De l'aveu même de ses admirateurs, Hegel manquait, dans sa chaire ainsi que dans la conversation, de cette facilité et de cette chaleur d'élocution qui peuvent quelquefois se trouver au service de la médiocrité, mais qui ajoutent à l'ascendant du génie. Son succès, cependant, comme professeur, fut immense.

On peut diviser la carrière philosophique de Hegel en trois périodes. La première comprend son séjour à léna, et va jusqu'à la publication de la Phénoménologie de l'esprit, par laquelle, en 1807, il se sépara formellement de M. de Schelling. La seconde est marquée par la Logique et la première édition de l'Encyclopédie, et comprend les années de 1807 à 1818. Dans cette seconde période, Hegel jeta les fondements de son système, et en donna une esquisse complète. Dans la troisième,

enfin, il le développa dans ses leçons publiques et dans de nouveaux ouvrages.

Il y a peu de variations dans la pensée philosophique de Hegel: elle se produisit lentement et avec effort, s'affermissant et s'enrichissant plutôt avec le temps que se modifiant dans ses développements successifs.

Aux premiers temps appartiennent, outre une thèse latine sur les Orbites des planètes, quatre dissertations qui forment le premier volume des OEuvres complètes.

La première est intitulée Différence du système de Fichte et de celui de Schelling. Dans cet écrit, Hegel expose, pour la première fois, sa théorie sur l'histoire de la philosophie. Tous les systèmes, selon lui, sont des solutions vraies, quoique historiques. L'absolu, ainsi que la raison qui en est l'image, étant éternellement un et identique, toute raison individuelle, qui s'est reconnue elle-même, produit une philosophie vraie. Le caractère propre d'une doctrine est dans sa forme, forme passagère, tandis que l'essence de la raison demeure toujours lá même.

La seconde de ces dissertations, dans l'ordre chronologique, a pour titre De la Foi et du Savoir.

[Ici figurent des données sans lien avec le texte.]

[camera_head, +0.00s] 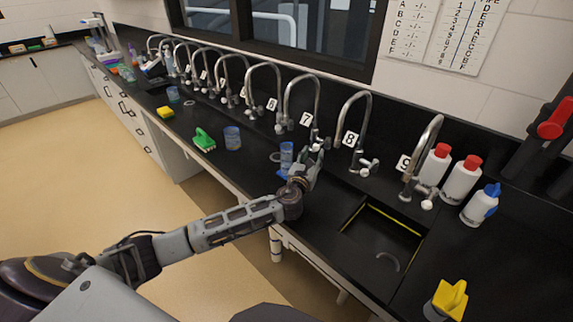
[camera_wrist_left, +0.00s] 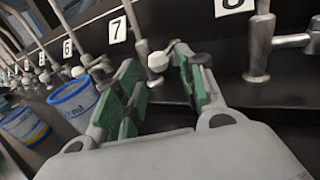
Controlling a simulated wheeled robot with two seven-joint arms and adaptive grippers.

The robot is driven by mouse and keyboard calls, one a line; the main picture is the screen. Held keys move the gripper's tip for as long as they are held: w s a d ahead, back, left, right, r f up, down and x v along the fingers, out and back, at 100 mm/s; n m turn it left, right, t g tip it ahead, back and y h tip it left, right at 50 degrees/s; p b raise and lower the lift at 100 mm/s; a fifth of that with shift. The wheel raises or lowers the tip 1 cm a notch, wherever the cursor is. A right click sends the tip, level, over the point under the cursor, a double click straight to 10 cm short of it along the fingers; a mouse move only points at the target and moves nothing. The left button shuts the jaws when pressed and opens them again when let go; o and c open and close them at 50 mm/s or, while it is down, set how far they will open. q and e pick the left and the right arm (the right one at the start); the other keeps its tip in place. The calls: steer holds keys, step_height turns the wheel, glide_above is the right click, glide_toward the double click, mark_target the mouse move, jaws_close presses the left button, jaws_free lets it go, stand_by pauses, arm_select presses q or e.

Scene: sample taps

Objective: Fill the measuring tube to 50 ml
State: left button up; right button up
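The measuring tube (camera_head: 287,153) is a clear blue cylinder standing upright on a blue base on the black counter, beneath tap 7 (camera_head: 303,88). In the wrist view a blue-rimmed clear vessel with "ml" print, likely the tube (camera_wrist_left: 74,104), is left of my fingers. Its liquid level cannot be read. My left gripper (camera_head: 312,166) is right beside the tube, at the tap's handle. In the wrist view the green-padded fingers (camera_wrist_left: 157,72) are apart, with the tap's white knob (camera_wrist_left: 158,61) showing between them. Contact with it cannot be told. My right gripper is not seen.
Tap 8 (camera_head: 356,110) and tap 9 (camera_head: 432,150) stand to the right, by a sink (camera_head: 385,240). A blue beaker (camera_head: 232,138), green brush (camera_head: 204,140) and yellow sponge (camera_head: 165,112) lie left. Bottles with red caps (camera_head: 461,180) stand at the right.

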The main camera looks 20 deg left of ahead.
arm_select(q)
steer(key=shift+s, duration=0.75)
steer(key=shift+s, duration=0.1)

C'est une critique des systèmes de Kant, de Fichte, de Jacobi, considérés du point de vue de M. de Schelling, et présentés tous ensemble comme autant de formes diverses d'une philosophie toute subjective, portant uniquement sur la nature du sujet pensant, et ne saisissant les choses que relativement au sujet. Hegel les regarde comme ayant épuisé toutes les formes possibles de cette philosophie de réflexion subjective, et préparé l'avénement de l'Idéalisme absolu et objectif de M. de Schelling, dans lequel le sujet renonce entièrement à lui-même, et se perd dans la pensée spéculative, dans l'intuition de l'éternelle unité.

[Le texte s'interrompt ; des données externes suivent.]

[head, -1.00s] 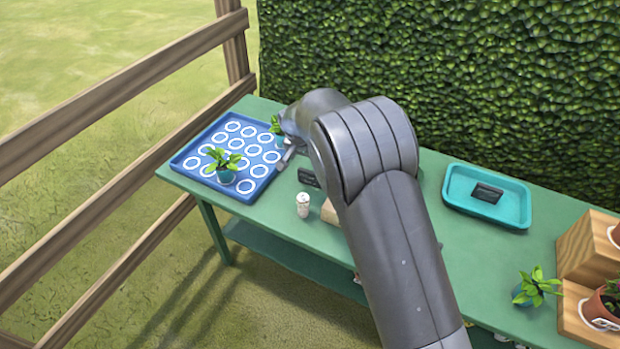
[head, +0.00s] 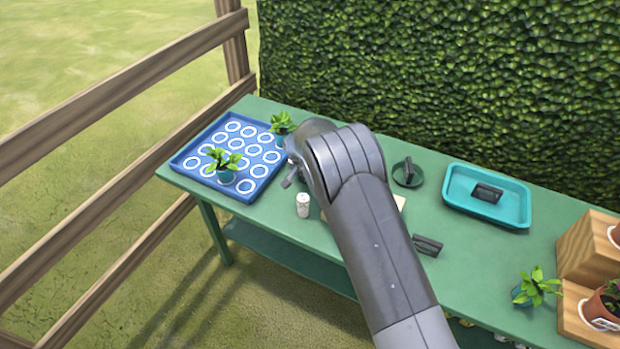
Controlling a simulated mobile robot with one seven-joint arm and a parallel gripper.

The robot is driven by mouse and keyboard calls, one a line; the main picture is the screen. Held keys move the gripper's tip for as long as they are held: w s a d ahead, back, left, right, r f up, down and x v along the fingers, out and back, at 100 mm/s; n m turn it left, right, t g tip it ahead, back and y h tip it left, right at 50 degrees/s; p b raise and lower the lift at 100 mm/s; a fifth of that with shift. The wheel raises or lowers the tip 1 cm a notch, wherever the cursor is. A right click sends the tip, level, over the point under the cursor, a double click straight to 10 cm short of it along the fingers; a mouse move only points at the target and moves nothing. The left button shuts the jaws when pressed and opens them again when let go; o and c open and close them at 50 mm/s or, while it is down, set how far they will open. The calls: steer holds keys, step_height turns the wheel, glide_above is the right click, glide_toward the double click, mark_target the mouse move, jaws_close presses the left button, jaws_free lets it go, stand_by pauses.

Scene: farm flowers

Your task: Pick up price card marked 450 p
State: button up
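Dark price cards show on the green table. One lies in the teal tray (head: 460,208); this card (head: 487,193) is near the tray's middle. Another card (head: 427,245) lies on the bare table right of my arm. A dark upright piece, possibly a card (head: 408,170), stands at a round dark green dish (head: 416,181). No marking is readable, so I cannot tell which is 450 p. My gripper (head: 289,179) is low over the table beside the blue tray's right edge. My arm hides most of it, and its opening and any held thing cannot be made out.
A blue tray (head: 188,163) with white rings holds a potted plant (head: 224,166); another plant (head: 281,127) is at its right edge. A white cylinder (head: 303,204) stands near my gripper. A wooden stand (head: 578,250) and plant (head: 537,288) are at right. A hedge borders the back.

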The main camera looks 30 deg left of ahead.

Le troisième traité est intitulé Du Rapport de la philosophie de la nature à la philosophie en général. Reinhold avait reproché à la philosophie de M. de Schelling d'exclure la religion et la morale. Hegel soutient, au contraire, que cette doctrine peut seule fonder véritablement la religion et la moralité, et il renvoie le reproche d'irréligion aux philosophies de réflexion subjective, qui, dit-il, placent l'absolu hors du moi, et, par conséquent, n'ont point Dieu. La philosophie de Schelling n'est pas, selon lui, une simple théorie de la nature, mais une philosophie complète, la philosophie absolue. Elle est, du reste, d'accord avec le christianisme, dont tous les mystères expriment symboliquement l'identité de Dieu et de l'univers, et qui a pour but de donner à l'homme, par la foi, le sentiment de son unité avec l'infini, avec l'être divin. Cette foi, la philosophie de Schelling la convertit en savoir, et celle-ci est ainsi l'évangile définitif et absolu. C'est par des arguments semblables que Hegel établit que cette même philosophie est très-favorable à la vraie moralité. Celle-ci consiste à n'être déterminée que par la seule raison, c'est-à-dire à délivrer l'âme de tout ce qui lui est étranger. Or, une philosophie puisée tout entière dans la raison pure et les idées, est fondée sur le même principe que la morale et tend au même but. (Cette dissertation, qui parut d'abord dans le Journal critique de la philosophie, qu'ils publièrent en commun, a été récemment reven

diquée par M. de Schelling comme son ouvrage. Cela prouve combien, à cette époque, les deux philosophes étaient d'accord.)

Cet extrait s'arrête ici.